Nino arrivava alla fine, quando lo stress per le riprese, il montaggio, il doppiaggio era al massimo, ma come arrivava lo stress spariva e tutto si trasformava in una festa, il film entrava in una zona lieta, serena, fantastica, in un’atmosfera dalla quale riceveva come nuova vita.»
Per tutto ciò c’è una precisa spiegazione. Nino Rota non ‘commenta’ ma ‘inventa’ musicalmente i film; come è stato per La Strada, Le notti di Cabiria, Il Bidone, La Dolce Vita.
La celebre marcetta di Otto e Mezzo che si sviluppa, si amplia, e tracima dilagando nel pieno orchestrale, riassume in quel crescendo trascinante l’inestricabile intreccio dei sentimenti di tutti i personaggi che si sono affollati fino a quel momento sullo schermo, davanti ai nostri occhi.
Le sospese cavatine di Giulietta degli Spiriti sembrano partorite dagli spettri in agguato. Satyricon emanava l’accordo tellurico, primordiale, scaturito da profondità ctonie.
Alla prima di Amarcord il pubblico usciva dalla sala già canticchiando la musica come fosse appena evaso dallo schermo, rimettendo piede a terra. Per Casanova i temi principali sembravano davvero sgorgare in simbiosi con le immagini da una sorgente misteriosa di cui Rota soltanto conosceva l’origine.

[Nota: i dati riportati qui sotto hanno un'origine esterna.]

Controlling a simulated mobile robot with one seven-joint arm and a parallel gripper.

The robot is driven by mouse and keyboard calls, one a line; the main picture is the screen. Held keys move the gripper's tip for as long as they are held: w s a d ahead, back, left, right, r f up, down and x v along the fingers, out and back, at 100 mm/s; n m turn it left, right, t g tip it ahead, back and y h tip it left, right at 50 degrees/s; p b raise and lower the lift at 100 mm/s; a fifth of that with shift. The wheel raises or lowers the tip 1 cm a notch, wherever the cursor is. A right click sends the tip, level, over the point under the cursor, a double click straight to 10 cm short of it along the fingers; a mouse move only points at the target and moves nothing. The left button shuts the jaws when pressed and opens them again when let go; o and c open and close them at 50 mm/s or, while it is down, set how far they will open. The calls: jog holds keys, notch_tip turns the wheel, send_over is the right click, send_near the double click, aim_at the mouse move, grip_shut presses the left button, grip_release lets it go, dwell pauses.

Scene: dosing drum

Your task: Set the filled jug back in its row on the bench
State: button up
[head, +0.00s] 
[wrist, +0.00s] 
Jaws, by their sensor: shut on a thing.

Il commento musicale alludeva alle favolose scatole acustiche del Settecento, i carillon, da cui si sprigionavano arie stregate e languorose tipiche delle cadenze e delle armonie di quel secolo libertino. Ma nello stesso tempo racchiudeva nelle note anche la fluida vocalità dell’acqua, la trasparenza della laguna, le buie e torbide profondità dei fondali; una sonorità che Fellini desiderava “liquida” e che il compositore, al solito, aveva saputo tradurre con fedeltà assoluta e raffinatissimo talento. Per raggiungere il suo scopo era ricorso persino a uno strumento allora rarissimo, l’arpe de verre, un set di calici di cristallo che l’esecutore, convocato da Vienna, suonava sfiorandone con dita inumidite il bordo sottilissimo. Durante l’incisione realizzai un servizio per un popolare programma TV del tempo, Odeon, in cui Federico definiva così quella singolare vibrazione:
«Un suono che stenta a nascere, come ci mettesse una gran pena, come venisse da un altro mondo; così struggente da farvi venire la pelle d’oca.»

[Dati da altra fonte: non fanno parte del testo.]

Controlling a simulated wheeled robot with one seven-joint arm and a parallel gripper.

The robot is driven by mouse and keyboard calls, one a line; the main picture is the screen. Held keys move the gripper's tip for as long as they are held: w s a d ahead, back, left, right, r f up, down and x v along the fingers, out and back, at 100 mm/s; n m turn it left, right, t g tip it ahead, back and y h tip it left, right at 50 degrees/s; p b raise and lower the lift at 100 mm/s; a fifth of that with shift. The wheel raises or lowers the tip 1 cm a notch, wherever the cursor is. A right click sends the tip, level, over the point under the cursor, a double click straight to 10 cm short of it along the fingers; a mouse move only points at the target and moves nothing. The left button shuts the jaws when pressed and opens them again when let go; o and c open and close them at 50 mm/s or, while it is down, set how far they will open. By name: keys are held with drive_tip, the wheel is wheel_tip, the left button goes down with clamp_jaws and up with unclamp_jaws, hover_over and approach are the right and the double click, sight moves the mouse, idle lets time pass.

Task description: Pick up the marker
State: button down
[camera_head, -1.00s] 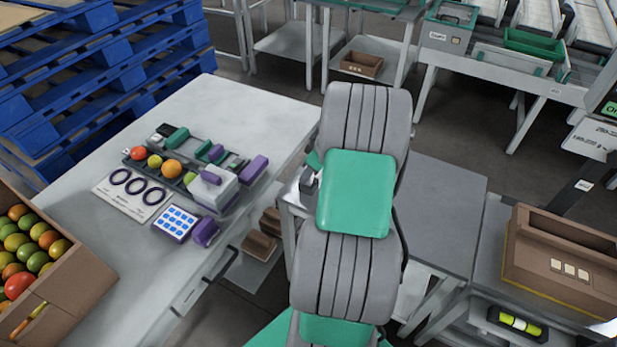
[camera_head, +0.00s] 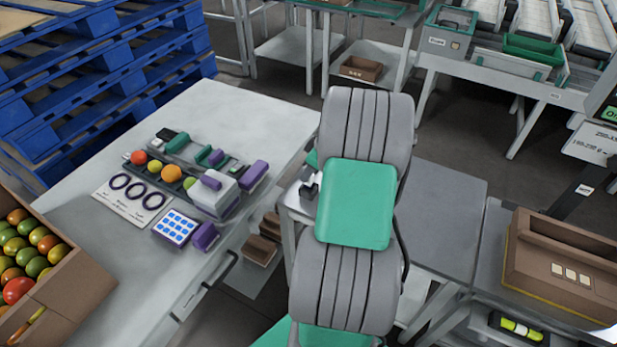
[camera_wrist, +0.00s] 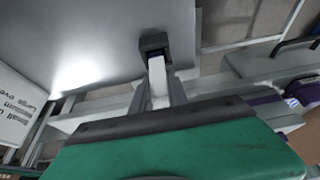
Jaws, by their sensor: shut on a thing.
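My gripper (camera_head: 309,185) shows only in part in the head view, left of my arm and off the right edge of the white table. In the wrist view its fingers reach forward and come together at a dark end (camera_wrist: 154,44) over a plain grey surface. The gripper is shut on a small thing. I take this to be the marker, but it is mostly hidden by the fingers and I cannot make out its shape. I cannot tell whether it touches the surface behind it.
The white table (camera_head: 250,112) carries a tray (camera_head: 216,207) with tomatoes and tools, a ring card (camera_head: 126,210) and a blue-white keypad (camera_head: 174,228). A tomato crate (camera_head: 75,285) stands at left. A grey bench (camera_head: 445,215) and brown box (camera_head: 560,262) are at right.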

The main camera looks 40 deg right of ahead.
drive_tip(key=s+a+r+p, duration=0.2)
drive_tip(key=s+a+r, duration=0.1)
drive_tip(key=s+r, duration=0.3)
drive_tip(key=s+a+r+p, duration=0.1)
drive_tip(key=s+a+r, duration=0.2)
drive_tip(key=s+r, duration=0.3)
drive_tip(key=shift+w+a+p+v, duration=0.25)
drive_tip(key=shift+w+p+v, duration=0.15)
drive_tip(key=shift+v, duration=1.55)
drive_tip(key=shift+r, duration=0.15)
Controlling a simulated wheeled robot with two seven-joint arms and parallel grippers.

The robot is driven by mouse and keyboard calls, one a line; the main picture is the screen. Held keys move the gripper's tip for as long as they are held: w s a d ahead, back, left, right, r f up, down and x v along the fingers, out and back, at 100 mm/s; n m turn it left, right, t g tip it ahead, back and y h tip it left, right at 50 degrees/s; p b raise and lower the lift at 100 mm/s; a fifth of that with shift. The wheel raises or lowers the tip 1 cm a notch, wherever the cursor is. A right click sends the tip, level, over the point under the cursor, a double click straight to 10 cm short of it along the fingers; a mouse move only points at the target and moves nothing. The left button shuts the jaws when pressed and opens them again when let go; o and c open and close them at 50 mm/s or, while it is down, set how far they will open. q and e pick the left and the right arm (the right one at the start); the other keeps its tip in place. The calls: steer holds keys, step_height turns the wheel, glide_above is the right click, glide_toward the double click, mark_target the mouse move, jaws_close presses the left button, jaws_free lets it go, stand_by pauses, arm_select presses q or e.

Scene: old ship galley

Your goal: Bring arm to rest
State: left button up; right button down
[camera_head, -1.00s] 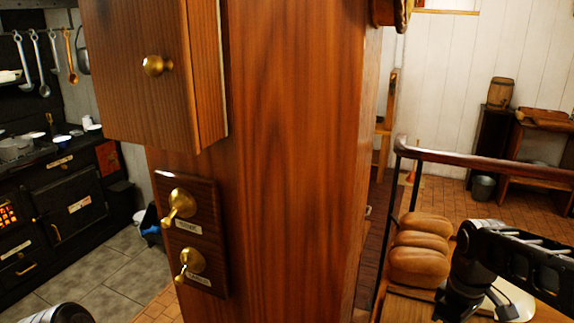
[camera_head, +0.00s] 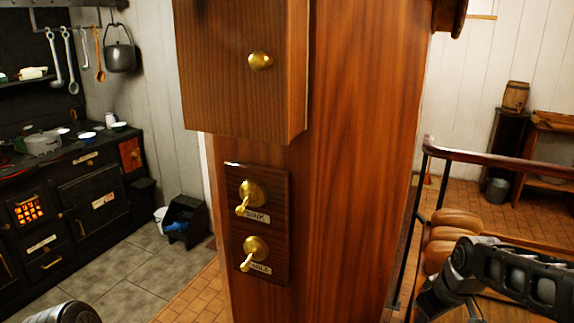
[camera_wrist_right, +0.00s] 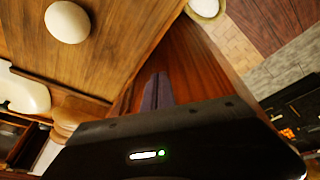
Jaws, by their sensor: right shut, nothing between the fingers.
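My right arm (camera_head: 510,275) reaches in at the lower right of the head view, in front of a table with brown loaves. Its gripper cannot be made out there. In the right wrist view my right gripper's dark fingers (camera_wrist_right: 157,92) are together with nothing between them, close to a reddish wooden surface. Of my left arm (camera_head: 70,313), only a rounded end shows at the lower left edge of the head view; the left gripper is out of view.
A wooden pillar (camera_head: 355,150) with a cabinet (camera_head: 240,95) and a panel with two brass levers (camera_head: 274,220) stands in front. A black stove (camera_head: 75,205) is left, a railing (camera_head: 480,156) and loaves (camera_head: 447,235) right. Tiled floor (camera_head: 130,275) is clear at left.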

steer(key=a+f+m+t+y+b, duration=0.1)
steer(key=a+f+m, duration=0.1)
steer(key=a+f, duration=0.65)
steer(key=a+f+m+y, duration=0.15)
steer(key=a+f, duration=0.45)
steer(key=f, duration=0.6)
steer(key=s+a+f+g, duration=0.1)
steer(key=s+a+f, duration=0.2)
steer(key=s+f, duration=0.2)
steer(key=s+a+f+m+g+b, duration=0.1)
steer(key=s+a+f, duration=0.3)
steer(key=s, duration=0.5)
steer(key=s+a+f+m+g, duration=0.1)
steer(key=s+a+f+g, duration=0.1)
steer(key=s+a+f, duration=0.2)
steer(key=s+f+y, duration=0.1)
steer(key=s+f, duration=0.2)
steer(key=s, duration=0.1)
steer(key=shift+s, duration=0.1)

D’altro canto in tutto il film, dalla nenia infantile di Pin Penin nelle scene con la gigantessa, alla marcia militare da orda barbarica che scandisce la sequenza di Württemberg, si assiste a un virtuosismo di citazioni coltissime, che si trasformano in un amalgama sonoro mesmerizzante.

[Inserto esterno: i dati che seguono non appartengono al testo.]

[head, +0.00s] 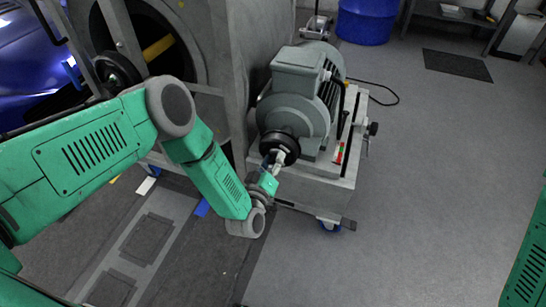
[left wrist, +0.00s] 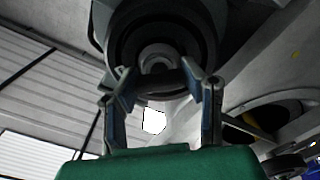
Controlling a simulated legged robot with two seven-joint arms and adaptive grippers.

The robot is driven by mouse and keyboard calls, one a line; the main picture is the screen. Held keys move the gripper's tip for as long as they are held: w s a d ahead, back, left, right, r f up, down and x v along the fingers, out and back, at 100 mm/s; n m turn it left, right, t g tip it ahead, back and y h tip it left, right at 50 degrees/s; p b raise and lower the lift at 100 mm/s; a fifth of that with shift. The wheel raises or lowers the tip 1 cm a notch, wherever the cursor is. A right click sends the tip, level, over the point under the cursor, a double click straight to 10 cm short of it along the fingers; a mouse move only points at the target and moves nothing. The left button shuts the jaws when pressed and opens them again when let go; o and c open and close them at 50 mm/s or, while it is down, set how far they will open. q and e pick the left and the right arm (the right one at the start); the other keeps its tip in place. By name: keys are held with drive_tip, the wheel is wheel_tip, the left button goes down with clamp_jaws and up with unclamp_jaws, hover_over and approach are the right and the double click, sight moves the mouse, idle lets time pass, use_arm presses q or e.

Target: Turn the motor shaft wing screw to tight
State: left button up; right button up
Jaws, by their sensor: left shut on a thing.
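The grey electric motor (head: 302,88) sits on a wheeled cart, with a round black hub (head: 281,146) on its shaft end facing me. My left gripper (head: 274,160) reaches that hub from below. In the left wrist view, the fingers of my left gripper (left wrist: 170,88) stand apart on either side of a dark crosswise piece, which looks like the wing screw (left wrist: 171,78). They are shut on it, in front of the round hub (left wrist: 155,48). In the head view the gripper and hub hide the screw. My right gripper is out of view.
The motor's cart (head: 310,180) has a small red and green control (head: 340,153) on top. A large grey machine housing (head: 262,40) stands left of the motor. A blue drum (head: 365,22) and a dark mat (head: 457,66) are farther back. The floor at right is open.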

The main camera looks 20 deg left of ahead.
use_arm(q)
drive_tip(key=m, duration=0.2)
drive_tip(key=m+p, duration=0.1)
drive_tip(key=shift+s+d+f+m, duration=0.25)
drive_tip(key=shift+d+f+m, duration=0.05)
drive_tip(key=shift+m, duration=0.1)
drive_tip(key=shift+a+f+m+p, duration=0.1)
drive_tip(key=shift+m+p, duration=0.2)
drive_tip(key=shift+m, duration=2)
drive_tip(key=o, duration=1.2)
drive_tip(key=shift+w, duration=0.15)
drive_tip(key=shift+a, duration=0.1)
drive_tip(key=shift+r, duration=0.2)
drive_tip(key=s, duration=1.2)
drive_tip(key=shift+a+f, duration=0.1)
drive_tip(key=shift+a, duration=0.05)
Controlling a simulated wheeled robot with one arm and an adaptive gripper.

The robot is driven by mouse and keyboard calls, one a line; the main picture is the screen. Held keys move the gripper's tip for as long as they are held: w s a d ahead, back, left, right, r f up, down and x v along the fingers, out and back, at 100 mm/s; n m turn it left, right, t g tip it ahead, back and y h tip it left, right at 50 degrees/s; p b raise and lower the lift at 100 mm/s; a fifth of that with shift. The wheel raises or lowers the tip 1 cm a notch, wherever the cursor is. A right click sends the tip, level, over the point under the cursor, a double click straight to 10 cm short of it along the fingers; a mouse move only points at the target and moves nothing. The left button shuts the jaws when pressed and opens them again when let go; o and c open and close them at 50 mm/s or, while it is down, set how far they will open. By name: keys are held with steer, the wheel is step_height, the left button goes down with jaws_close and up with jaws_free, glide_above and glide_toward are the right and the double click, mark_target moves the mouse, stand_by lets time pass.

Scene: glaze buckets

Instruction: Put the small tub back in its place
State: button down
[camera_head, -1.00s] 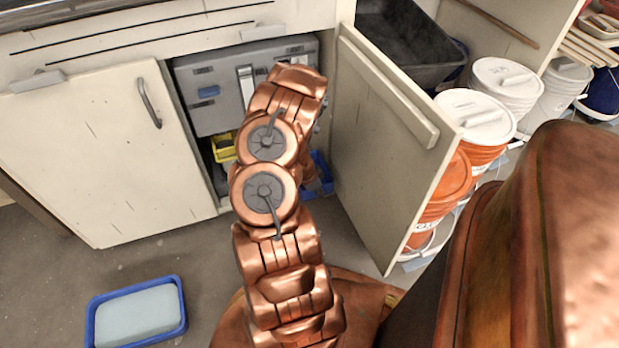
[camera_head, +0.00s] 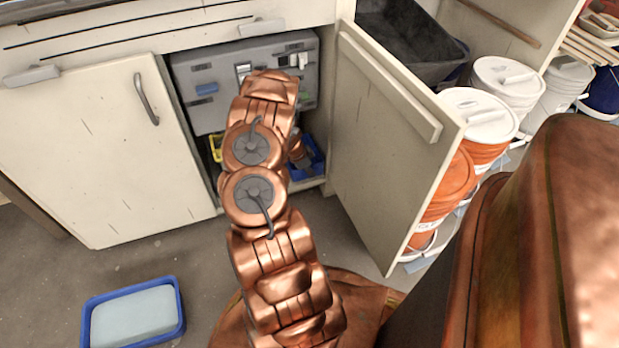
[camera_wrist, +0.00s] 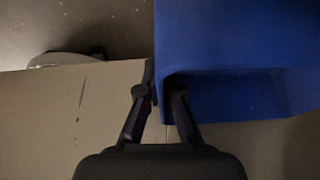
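The small blue tub (camera_head: 314,160) is inside the open cupboard, low at its right side near the front edge, partly hidden by my arm. In the wrist view the tub (camera_wrist: 235,45) fills the upper right, with one wall between my fingers. My gripper (camera_wrist: 160,95) is shut on that wall, one finger outside the tub and one inside. In the head view my gripper (camera_head: 303,162) is small and mostly hidden at the tub. A yellow tub (camera_head: 215,146) stands further left in the cupboard, mostly behind my arm.
A grey box unit (camera_head: 205,75) hangs above the tubs. The open door (camera_head: 385,140) stands to the right, the closed door (camera_head: 95,150) to the left. A blue tray with a pale block (camera_head: 133,315) lies on the floor. Orange buckets (camera_head: 455,180) stand beyond the open door.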

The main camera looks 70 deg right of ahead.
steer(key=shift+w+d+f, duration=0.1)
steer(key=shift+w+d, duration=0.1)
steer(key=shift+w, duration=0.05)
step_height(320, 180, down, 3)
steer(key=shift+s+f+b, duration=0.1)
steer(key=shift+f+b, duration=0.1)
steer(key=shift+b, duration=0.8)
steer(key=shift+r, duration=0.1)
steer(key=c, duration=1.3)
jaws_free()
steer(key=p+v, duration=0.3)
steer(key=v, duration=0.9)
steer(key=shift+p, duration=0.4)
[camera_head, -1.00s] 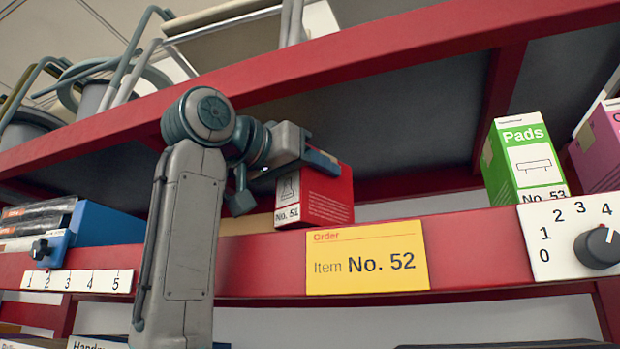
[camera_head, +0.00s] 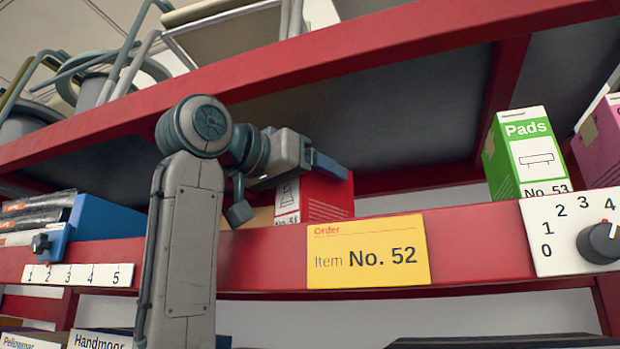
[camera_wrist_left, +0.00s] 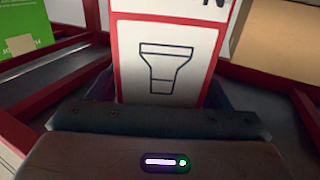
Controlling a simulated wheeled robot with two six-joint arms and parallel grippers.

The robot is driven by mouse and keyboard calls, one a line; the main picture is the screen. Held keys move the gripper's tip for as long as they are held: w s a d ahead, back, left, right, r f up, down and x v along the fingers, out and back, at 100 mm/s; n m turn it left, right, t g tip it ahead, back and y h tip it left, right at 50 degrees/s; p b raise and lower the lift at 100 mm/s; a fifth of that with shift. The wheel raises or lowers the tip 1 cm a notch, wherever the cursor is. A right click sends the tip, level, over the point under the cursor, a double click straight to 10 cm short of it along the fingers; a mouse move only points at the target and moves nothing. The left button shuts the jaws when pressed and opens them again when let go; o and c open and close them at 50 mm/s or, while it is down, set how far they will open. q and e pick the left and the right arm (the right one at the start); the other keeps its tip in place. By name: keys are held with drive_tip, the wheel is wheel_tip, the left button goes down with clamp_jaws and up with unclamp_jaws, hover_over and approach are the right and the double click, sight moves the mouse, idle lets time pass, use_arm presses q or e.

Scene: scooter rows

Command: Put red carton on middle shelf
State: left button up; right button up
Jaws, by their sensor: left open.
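My left gripper (camera_head: 322,166) is open at the carton's upper part. One blue-grey finger crosses its top; the other is hidden. In the left wrist view the carton's label (camera_wrist_left: 165,60) lies straight ahead, with dark finger parts at both sides of it. Whether the carton's base touches the shelf is hidden. My right gripper is out of view.
A green Pads box (camera_head: 522,155) and a pink box (camera_head: 600,145) stand to the right. A blue box (camera_head: 105,220) stands to the left. A red beam (camera_head: 400,50) runs above. A knob (camera_head: 602,243) sticks out at the right.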

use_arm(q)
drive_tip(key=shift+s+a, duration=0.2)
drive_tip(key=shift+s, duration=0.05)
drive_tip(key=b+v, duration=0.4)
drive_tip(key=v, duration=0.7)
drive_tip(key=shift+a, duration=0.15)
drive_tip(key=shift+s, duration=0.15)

Né minor turbamento provoca il motivo scritto per la sequenza conclusiva del film, in cui sulla laguna ghiacciata di Venezia il Cavaliere di Seingalt (Donald Sutherland) muove lievi passi di danza tenendo teneramente tra le braccia la bambola meccanica. Una melodia che sembra intercettata in uno stato di sonnambulismo, di rapimento estatico; non si riesce a spiegare in altro modo quella ipnotica risonanza che sembra veramente riaffiorare dall’abisso.
In Prova d’orchestra, l’ultimo capolavoro, la musica era lo ‘spirito guida’. A dimostrazione che l’arte dispone a volte di messaggeri alati a cui affida le proprie imperscrutabili alchimie.